Despite that evidence, the majority holds as a matter of law that plaintiff may not recover the expectation damages that defendant's breach caused. The majority's holding appears to rest solely on the following proposition: Because defendant "declined * * * to assume the risks of injury inherent in a completed contract of purchase and sale," it "cannot now be saddled with those very same liabilities." Slip op at 16. The majority effectively transforms the parties' lack of final agreement on the sale of the property into a disclaimer of liability for breaching a provision on which they did agree.
The primary problem with the majority's reasoning is that the letter of intent does not contain a disclaimer of liability. No provision in that letter purports either to define or limit the measure of plaintiff's damages for a breach of the nonsolicitation provision. More specifically, no provision in the letter states that defendant will not be liable for plaintiff's expectation damages should defendant breach the nonsolicitation provision. The provision stating that the letter of intent is not a binding agreement to sell land is just that: It limits the scope of the parties' agreement; it does not limit the scope of their remedies for a breach of a provision on which they did agree. The majority errs in reading into the unambiguous terms of the letter of intent a limitation on liability that the parties did not include. See Yogman v. Parrott, 325 Or 358, 361, 937 P2d 1019 (1997) (in construing a contract, courts may not insert what the parties have omitted).
Fairly read, the terms of the letter of intent provide no support for the majority's decision. Beyond that, the majority's decision is at odds with the weight of authority, which would not preclude plaintiff, as a matter of law, from recovering her expectation damages. One of the leading decisions on the issue is Venture Associates v. Zenith Data Systems., 96 F3d 275 (7th Cir 1996). In that case, the plaintiff had proposed to buy a subsidiary of the defendant corporation. Id. at 276-77. The parties signed a letter of intent that stated, as the letter of intent does here, that it did not create a binding obligation to go through with the sale. Id. at 277. The letter of intent did, however, impose a binding obligation on the parties to negotiate in good faith toward a final agreement. (8) Id. As negotiations wore on, the defendant became concerned about the plaintiff's solvency and eventually abandoned the negotiations on that basis, selling the subsidiary to a third party. Id. at 278-79. The plaintiff sued, arguing that the defendant had breached its duty to negotiate in good faith and seeking expectation damages based on the terms in the letter of intent. Id. at 278.
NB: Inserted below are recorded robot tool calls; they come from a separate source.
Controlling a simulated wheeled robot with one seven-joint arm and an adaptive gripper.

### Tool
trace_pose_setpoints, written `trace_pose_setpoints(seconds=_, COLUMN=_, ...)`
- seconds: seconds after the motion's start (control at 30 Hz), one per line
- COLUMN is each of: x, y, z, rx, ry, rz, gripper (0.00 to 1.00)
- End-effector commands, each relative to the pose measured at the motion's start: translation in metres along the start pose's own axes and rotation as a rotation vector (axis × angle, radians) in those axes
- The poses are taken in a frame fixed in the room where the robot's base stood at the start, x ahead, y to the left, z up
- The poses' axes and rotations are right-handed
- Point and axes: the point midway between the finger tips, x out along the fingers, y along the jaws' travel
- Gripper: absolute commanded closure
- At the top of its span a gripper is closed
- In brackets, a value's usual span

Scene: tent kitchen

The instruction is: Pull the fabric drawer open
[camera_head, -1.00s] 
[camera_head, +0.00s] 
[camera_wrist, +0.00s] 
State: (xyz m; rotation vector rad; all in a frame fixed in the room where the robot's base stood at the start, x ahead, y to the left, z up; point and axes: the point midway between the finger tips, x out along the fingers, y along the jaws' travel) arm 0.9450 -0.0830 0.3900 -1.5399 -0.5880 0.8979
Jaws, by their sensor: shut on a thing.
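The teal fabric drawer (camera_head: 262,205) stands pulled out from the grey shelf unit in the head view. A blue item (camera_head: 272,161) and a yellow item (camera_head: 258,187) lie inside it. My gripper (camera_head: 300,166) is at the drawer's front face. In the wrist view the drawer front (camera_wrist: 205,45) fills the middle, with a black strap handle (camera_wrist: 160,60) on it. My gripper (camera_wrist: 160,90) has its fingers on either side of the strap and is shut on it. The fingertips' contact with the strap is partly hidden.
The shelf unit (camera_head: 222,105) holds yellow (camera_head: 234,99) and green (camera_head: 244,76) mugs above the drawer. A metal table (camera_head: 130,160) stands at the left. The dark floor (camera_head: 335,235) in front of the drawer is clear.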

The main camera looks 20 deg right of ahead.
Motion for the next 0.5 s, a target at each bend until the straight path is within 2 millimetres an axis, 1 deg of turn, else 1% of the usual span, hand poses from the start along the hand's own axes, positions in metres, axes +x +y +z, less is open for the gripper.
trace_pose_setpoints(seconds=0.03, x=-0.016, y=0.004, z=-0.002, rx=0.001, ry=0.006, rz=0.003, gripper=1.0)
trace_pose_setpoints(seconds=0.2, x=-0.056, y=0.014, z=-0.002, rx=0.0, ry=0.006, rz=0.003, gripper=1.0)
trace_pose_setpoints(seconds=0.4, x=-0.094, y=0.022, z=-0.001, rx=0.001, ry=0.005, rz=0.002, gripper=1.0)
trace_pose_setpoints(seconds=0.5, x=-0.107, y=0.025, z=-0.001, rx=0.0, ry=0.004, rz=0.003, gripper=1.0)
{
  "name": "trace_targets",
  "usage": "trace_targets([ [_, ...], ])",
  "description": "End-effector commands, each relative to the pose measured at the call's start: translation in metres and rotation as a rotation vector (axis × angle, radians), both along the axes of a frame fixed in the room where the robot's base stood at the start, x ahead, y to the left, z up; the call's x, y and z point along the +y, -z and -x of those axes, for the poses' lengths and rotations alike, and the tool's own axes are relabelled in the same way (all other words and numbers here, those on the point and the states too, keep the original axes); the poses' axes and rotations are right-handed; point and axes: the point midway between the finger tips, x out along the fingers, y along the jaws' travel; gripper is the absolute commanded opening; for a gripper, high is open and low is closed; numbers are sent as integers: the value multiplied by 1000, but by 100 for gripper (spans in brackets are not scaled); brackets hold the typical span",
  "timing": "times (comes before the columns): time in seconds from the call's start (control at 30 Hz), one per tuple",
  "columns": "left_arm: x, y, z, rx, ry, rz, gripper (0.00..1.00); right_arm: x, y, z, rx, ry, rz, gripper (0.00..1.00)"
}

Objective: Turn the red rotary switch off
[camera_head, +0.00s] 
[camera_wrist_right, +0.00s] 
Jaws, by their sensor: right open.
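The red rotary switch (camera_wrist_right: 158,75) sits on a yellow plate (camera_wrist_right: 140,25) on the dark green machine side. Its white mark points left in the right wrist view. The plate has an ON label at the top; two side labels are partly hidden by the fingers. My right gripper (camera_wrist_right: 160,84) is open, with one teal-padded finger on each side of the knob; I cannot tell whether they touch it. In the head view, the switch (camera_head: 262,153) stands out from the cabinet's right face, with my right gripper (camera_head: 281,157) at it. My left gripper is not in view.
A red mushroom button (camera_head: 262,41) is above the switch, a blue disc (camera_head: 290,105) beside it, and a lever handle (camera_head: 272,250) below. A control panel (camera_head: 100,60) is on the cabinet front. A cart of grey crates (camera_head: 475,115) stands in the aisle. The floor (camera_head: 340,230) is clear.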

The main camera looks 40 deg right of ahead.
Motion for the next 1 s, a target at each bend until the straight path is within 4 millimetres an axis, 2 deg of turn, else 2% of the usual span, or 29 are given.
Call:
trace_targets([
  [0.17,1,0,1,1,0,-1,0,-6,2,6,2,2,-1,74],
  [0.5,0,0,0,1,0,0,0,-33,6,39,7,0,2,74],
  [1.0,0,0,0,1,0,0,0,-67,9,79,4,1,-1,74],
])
Faced with the question whether the plaintiff could recover expectation damages at all, given the parties' lack of a final agreement, Judge Posner, writing for the majority, held that it could. He reasoned:
"Damages for breach of an agreement to negotiate may be, although they are unlikely to be, the same as the damages for breach of the final contract that the parties would have signed had it not been for the defendant's bad faith. If, quite apart from any bad faith, the negotiations would have broken down, the party led on by the other party's bad faith to persist in futile negotiations can recover only his reliance damages -- the expenses he incurred by being misled, in violation of the parties' agreement to negotiate in good faith, into continuing to negotiate futilely. But if the plaintiff can prove that had it not been for the defendant's bad faith the parties would have made a final contract, then the loss of the benefit of the contract is a consequence of the defendant's bad faith, and, provided that it is a foreseeable consequence, the defendant is liable for that loss -- liable, that is, for the plaintiff's consequential damages."
Id. at 278 (emphasis added). Judge Posner explained that,
"The difficulty, which may well be insuperable, is that since by hypothesis the parties had not agreed on any of the terms of their contract, it may be impossible to determine what those terms would have been and hence what profit the victim of bad faith would have had. But this goes to the practicality of the remedy, not the principle of it."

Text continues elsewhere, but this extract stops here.